C'est toujours bizarre de lire un livre aimé par une personne qu'on aime, parce qu'au delà de la légère angoisse ("et si moi, je n'aime pas, qu'est-ce que ça dit de notre relation ?"), on y cherche des traces de l'autre, un peu. Ou alors c'est moi ? Je suis complètement folle, c'est ça ?

Et là, il se trouve que dans ce livre, j'ai trouvé quelque chose qui m'est important et que je n'ai lu/vu/entendu que très rarement par ailleurs, dans la vie et le vaste monde, y compris dans la fiction. Tout soudain, je me sens personnage de roman ! Non, pas vraiment, mais ça me fait sourire de savoir qu'il y a ça entre nous. (Je suis probablement la seule de nous trois, l'autre, le roman, moi, à avoir noté ce détail.
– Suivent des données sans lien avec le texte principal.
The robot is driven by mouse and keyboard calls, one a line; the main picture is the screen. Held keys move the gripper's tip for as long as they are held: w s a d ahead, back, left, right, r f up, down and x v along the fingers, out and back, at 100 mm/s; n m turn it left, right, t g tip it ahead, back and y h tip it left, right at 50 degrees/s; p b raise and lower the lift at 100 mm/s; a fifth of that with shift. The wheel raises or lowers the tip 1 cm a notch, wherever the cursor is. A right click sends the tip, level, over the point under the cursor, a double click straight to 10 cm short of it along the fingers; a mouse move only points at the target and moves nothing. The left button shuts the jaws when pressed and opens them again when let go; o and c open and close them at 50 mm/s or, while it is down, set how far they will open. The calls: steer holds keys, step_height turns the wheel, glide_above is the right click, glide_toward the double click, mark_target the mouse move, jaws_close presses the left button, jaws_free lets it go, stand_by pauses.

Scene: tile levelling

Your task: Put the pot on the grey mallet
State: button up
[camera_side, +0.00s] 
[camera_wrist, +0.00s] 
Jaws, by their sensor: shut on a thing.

Mais il est des secrets qu'on a entre soi et soi qui nous font comme une douceur à l'âme.)

Existe-t-il des gens qui choisissent leur prochaine lecture rationnellement ? Par ordre d'écriture, de sortie, alphabétique, d'arrivée dans une file d'attente ?

Je me demande à quoi ils ressemblent (et quels sont leurs réseaux).

Note

[1] Références sur demande en privé.

samedi 13 avril 2024

Princesse Woke et l'ascenseur

Jeudi matin, je suis partie au bureau, comme beaucoup de jeudis et de matins.
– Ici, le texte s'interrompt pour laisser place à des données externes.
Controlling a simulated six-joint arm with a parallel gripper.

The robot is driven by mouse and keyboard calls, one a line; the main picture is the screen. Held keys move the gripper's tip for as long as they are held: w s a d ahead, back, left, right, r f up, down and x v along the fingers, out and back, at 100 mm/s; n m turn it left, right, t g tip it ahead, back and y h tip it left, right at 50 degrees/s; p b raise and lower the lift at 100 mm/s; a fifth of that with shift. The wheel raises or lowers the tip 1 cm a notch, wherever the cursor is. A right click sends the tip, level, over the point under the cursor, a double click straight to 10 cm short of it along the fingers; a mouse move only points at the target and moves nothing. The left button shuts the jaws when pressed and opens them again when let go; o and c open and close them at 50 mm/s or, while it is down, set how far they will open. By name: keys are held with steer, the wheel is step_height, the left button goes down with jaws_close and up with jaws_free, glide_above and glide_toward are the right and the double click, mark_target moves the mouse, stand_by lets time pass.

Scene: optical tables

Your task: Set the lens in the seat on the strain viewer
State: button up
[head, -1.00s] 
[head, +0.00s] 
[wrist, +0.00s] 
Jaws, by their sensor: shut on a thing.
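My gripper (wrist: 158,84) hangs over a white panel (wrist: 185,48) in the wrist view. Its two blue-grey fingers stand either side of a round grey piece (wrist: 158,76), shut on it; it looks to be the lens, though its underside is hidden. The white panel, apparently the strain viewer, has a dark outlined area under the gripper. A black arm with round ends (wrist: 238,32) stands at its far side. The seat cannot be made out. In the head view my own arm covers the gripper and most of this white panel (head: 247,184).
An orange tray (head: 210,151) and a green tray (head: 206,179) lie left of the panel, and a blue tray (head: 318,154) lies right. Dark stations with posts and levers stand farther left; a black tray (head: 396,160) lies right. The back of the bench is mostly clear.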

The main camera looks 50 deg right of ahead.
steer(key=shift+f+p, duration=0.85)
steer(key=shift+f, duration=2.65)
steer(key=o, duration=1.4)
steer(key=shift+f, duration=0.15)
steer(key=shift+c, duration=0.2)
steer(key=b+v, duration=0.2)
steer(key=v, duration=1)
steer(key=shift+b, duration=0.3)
J'avais le pas conquérant et une assurance au taquet car j'avais, pour célébrer ma joie d'aller, le soir, voir Paloma aux Folies Bergère, sorti mon plus bel arc en ciel sur les yeux. C'est fou, tu passes ta vie à dire que le maquillage, bah, vous êtes belles, les meufs, telles que vous êtes. Et tu te peinturlures un peu plus que d'habitude : paf, t'es la reine du monde. Je comprends tellement le drag, ce que ça ouvre de ta personnalité que même toi, tu ne connais peut-être pas.
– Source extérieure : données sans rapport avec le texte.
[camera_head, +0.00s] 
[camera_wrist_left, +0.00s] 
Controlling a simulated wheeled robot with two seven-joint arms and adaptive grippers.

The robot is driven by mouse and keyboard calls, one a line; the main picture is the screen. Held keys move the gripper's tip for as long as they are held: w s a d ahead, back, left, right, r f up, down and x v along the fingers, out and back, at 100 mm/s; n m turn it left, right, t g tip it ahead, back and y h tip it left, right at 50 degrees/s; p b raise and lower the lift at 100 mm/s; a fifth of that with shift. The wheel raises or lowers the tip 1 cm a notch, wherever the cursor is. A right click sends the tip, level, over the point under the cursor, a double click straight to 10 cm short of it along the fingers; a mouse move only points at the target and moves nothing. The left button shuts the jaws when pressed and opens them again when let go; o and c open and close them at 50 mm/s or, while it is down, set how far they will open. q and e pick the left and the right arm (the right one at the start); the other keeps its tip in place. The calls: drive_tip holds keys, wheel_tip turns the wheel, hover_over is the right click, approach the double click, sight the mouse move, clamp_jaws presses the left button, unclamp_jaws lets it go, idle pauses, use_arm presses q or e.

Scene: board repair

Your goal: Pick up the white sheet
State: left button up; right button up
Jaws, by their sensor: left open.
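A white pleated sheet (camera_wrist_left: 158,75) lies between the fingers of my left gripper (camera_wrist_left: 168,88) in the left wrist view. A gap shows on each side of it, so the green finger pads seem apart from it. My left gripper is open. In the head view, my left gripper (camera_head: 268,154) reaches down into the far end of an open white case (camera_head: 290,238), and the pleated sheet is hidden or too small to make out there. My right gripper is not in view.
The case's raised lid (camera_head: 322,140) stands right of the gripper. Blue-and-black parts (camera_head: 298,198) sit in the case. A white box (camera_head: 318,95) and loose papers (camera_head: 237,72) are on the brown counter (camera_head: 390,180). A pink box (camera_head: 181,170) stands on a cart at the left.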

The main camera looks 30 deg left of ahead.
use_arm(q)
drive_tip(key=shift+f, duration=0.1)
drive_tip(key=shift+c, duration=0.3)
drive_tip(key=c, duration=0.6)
Bon, je suis vite retombée de mon petit nuage : de chez moi au bureau : rien. Personne n'a même fait mine de me regarder un peu fixement. Les gens ne voient rien. Alors on s'en fout un peu, c'était pour moi, pour mon grand, pour le fun. Mais quand même, mon goût de la délicieuse provocation était un peu frustré.

Jusqu'à ce que je monte sur le toit du bureau pour un café matinal. Il faut savoir que nos locaux sont un labyrinthe (probablement conçu par les mêmes mecs que ceux qui ont conçu le plan de circulation automobile sous la Défense). Il y a un seul ascenseur qui va directement sur le toit, les autres s'arrêtent l'étage en dessous. Et la seule façon d'attraper cet ascenseur et pas un autre consiste à l'appeler pour descendre et pas pour monter, puisque c'est également celui qui sert de monte-charge pour les activités de restauration. Et donc parfois, descendre avant de monter. Je vois bien que ça a l'air énigmatique et je ne suis pas sûre d'être très claire, mais telle est la vie, je ne fais que vous exposer des faits.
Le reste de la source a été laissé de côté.